Repeat the lines exactly from the line that contains "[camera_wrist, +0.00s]" through the line that contains "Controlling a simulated"; leave images out and add nothing.

» COLLECTED MATERIAL
========================
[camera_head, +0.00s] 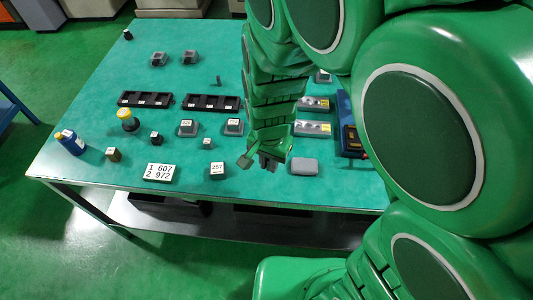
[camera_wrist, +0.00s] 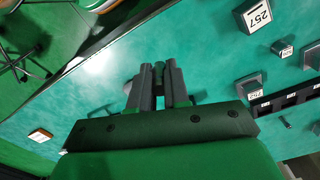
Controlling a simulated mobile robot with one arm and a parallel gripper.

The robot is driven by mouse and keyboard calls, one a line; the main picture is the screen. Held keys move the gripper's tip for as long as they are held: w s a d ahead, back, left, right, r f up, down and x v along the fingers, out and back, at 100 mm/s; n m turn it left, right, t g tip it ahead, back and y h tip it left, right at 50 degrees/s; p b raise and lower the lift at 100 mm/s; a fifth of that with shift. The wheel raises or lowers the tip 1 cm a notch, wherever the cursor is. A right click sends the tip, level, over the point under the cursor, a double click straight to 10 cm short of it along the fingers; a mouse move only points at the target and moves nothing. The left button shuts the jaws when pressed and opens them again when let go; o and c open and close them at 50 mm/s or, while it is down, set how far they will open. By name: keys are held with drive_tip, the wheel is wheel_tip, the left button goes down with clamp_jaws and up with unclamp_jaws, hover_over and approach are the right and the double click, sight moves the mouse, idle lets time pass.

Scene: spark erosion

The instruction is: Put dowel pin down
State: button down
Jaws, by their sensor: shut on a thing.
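My gripper (camera_wrist: 158,82) is low over the front part of the green table (camera_head: 90,100). Its two grey fingers are shut on a small piece, the dowel pin (camera_wrist: 160,69), of which only a little shows between the fingertips. In the head view my gripper (camera_head: 259,162) is just left of a flat grey block (camera_head: 304,167); the pin cannot be made out there. Whether the pin touches the table cannot be told.
A block marked 257 (camera_head: 217,170) and a white number plate (camera_head: 160,172) lie left of my gripper. Black racks (camera_head: 212,103) and a small upright peg (camera_head: 218,80) are farther back. Bare table lies between the gripper and the front edge.

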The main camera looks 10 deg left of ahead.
========================
» SOLUTION FOR THIS PROBLEM
[camera_wrist, +0.00s] 
Controlling a simulated mobile robot with one arm and a parallel gripper.

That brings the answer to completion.